Foundations are complicated to explain. Simply put, they look after other people’s charities. If you have money to give away and don’t choose to do it all at once, the foundation will care for it, invest it and keep it as safe as any money can be in this world.
If you want it to be for a specific cause, all you have to do is say so and it will serve that purpose long after you are gone.
Or, if you don’t have a favorite charity, you can deposit your gift in the foundation for one of the several specific funds, or just to be used at the discretion of the volunteer board of directors that makes the decisions about your money … the community’s money. And, of course, there are significant tax benefits.
On the other hand, if you don’t have enough money for your particular nonprofit project, you can ask the foundation to help.
That’s about as far as I go in explanations
“OUR” FOUNDATION, Community Foundation Sonoma County, was established in 1983 by two savvy women with community consciences and money to give away: the late Louise Levinger, patron of the arts and widow of the man who founded the first ad agency in the area, and Jeannie Schulz — and, if I have to explain her to you, you are a passer-by.
In the early ’80s, Levinger was part of an informal group of human services administrators and donors who met once a month, calling themselves the “Lunch Bunch.” The table talk was all about ways to better serve the community. She and Schulz were friends, sitting together on the board of United Way. Schulz was involved in a family foundation but had long entertained the notion that a community organization would better serve existing needs.

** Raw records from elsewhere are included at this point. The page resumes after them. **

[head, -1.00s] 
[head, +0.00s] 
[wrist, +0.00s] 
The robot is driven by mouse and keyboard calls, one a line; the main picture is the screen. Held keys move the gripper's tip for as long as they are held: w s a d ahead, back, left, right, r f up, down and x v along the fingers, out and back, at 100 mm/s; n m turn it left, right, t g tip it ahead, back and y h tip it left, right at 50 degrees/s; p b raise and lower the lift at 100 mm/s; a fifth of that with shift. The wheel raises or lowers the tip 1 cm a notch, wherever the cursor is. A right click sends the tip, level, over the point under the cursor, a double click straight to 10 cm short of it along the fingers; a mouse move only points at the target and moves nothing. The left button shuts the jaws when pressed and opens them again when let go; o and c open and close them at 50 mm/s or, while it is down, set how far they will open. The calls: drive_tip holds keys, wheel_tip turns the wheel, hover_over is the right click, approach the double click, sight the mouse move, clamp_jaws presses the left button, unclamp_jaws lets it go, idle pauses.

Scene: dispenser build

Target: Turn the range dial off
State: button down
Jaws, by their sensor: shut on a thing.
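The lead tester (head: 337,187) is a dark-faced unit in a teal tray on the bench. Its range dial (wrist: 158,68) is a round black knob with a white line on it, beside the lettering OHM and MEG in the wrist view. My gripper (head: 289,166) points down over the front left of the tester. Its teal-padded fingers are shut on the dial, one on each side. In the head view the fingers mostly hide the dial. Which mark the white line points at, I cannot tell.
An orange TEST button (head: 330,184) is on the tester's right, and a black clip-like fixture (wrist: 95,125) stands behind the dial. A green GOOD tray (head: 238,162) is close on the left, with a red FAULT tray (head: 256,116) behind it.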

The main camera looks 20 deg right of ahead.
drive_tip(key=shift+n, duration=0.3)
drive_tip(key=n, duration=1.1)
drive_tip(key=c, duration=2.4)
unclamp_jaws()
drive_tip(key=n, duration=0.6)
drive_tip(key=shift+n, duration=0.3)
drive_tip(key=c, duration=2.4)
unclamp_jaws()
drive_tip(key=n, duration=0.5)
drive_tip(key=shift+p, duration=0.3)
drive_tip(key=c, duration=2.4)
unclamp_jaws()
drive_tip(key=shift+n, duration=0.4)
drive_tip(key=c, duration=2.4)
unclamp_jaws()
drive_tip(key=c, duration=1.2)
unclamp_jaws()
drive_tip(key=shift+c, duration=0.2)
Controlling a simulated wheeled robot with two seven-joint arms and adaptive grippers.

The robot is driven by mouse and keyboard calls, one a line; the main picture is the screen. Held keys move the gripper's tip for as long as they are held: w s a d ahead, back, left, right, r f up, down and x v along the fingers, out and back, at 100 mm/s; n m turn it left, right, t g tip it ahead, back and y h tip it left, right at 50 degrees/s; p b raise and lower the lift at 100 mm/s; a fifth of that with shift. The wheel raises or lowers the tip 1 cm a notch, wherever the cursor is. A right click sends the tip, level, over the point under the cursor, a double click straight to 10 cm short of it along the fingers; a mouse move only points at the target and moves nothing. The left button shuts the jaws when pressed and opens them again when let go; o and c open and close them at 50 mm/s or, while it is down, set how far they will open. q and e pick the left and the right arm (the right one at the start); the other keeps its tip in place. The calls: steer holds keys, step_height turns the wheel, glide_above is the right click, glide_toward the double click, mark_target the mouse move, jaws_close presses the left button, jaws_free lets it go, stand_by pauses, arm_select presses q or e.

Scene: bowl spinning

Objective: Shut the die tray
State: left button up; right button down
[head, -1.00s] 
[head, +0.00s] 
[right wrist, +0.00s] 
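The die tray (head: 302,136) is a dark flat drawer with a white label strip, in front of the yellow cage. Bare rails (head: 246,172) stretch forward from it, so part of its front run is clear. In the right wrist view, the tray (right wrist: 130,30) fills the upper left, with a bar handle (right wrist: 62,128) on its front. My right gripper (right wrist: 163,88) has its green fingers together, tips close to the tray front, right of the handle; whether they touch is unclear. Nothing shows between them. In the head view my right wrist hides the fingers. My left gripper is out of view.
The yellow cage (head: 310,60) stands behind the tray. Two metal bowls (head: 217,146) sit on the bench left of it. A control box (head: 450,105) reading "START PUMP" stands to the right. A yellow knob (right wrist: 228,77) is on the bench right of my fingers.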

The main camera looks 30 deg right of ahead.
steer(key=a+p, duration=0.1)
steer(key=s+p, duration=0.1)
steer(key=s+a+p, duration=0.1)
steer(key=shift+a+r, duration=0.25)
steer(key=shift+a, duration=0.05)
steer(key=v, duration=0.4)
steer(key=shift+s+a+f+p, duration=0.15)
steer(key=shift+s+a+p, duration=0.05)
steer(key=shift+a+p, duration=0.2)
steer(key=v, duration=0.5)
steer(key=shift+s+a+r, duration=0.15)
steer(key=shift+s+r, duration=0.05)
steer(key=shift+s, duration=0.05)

The embryo foundation was established — the first grant being some $34,000 to the Santa Rosa Symphony for its very own grand piano, which visiting artists still play on the stage of the Green Music Center.
Meanwhile, funds were trickling in, modest amounts were going out, and board members were learning, attending seminars sponsored by charitable giants like the Irvine, Hewlett and Packard foundations. And they took to heart the suggestion of an early consultant to think of community foundations as “the motorcycles of philanthropy,” because they “move much more nimbly than limousines.”
With a working board and a succession of good executive directors — including Virginia Hubbell, whose startup skills got it underway; Kay Marquet, who guided it for 17 years; Barbara Hughes, and the current director, Elizabeth Brown — the Community Foundation has grown even beyond the founders’ expectations. That $200 million is cause not only for reflection but also for honors.
LOOKING OUT FOR OTHERS is nothing new around here. Sonoma County people have been looking after each other for more than a century. There’s Frank Doyle’s astonishing legacy, of course, which gave controlling interest in the home owned-forever Exchange Bank to fund scholarships for Santa Rosa Junior College students.
But long before, there were individuals who quietly cared for one another, people like Jake Luppold, who ran the Senate Saloon on a block south of the Courthouse at the turn of the 20th century. Jake never talked about charity, but he made regular trips at the start of the school year to McNamara’s clothing store with a list of orphans’ sizes. And when he died, Jake’s heirs found a stack of unpaid IOUs a foot and a half high on his cluttered desk. He never expected them to be paid.
And in the mid-1900s it was the Elks Club, for all their drinking and card-playing, that filled the California Theater with needy children every Christmas. There, they handed out clothing and toys purchased by an annual communitywide (all male, of course) wild pig roast and general revel named the “Pignelligan,” for founder Maury Nelligan.
Charity actually got organized here in the early 1930s when Leonard Howarth, a paraplegic industrialist from Tacoma, Washington, who came here in 1908 to be treated by the infamous Dr. Willard Burke at his Mark West sanitarium, left $75,000 to the city of Santa Rosa upon his death.
That was a lot of money in the Depression years and civic leaders formed the Santa Rosa Foundation, the county’s first, to administer it. Fred Rosenberg, a trustee along with editor Ernest Finley, Judge Hilliard Comstock and Finlaw Geary, added his own family foundation funds and it was carefully tended and disbursed for more than 50 years.
In 1984, after watching Community Foundation Sonoma County carefully through its first year, the Santa Rosa Foundation handed over the $90,000 in its treasury and disbanded.
And so began the 34-year march to the landmark $200 million in grants.
And, as current exec Beth Brown is quick to point out, it has $160 million still on hand — just waiting for the next chance to do good, if not perform miracles.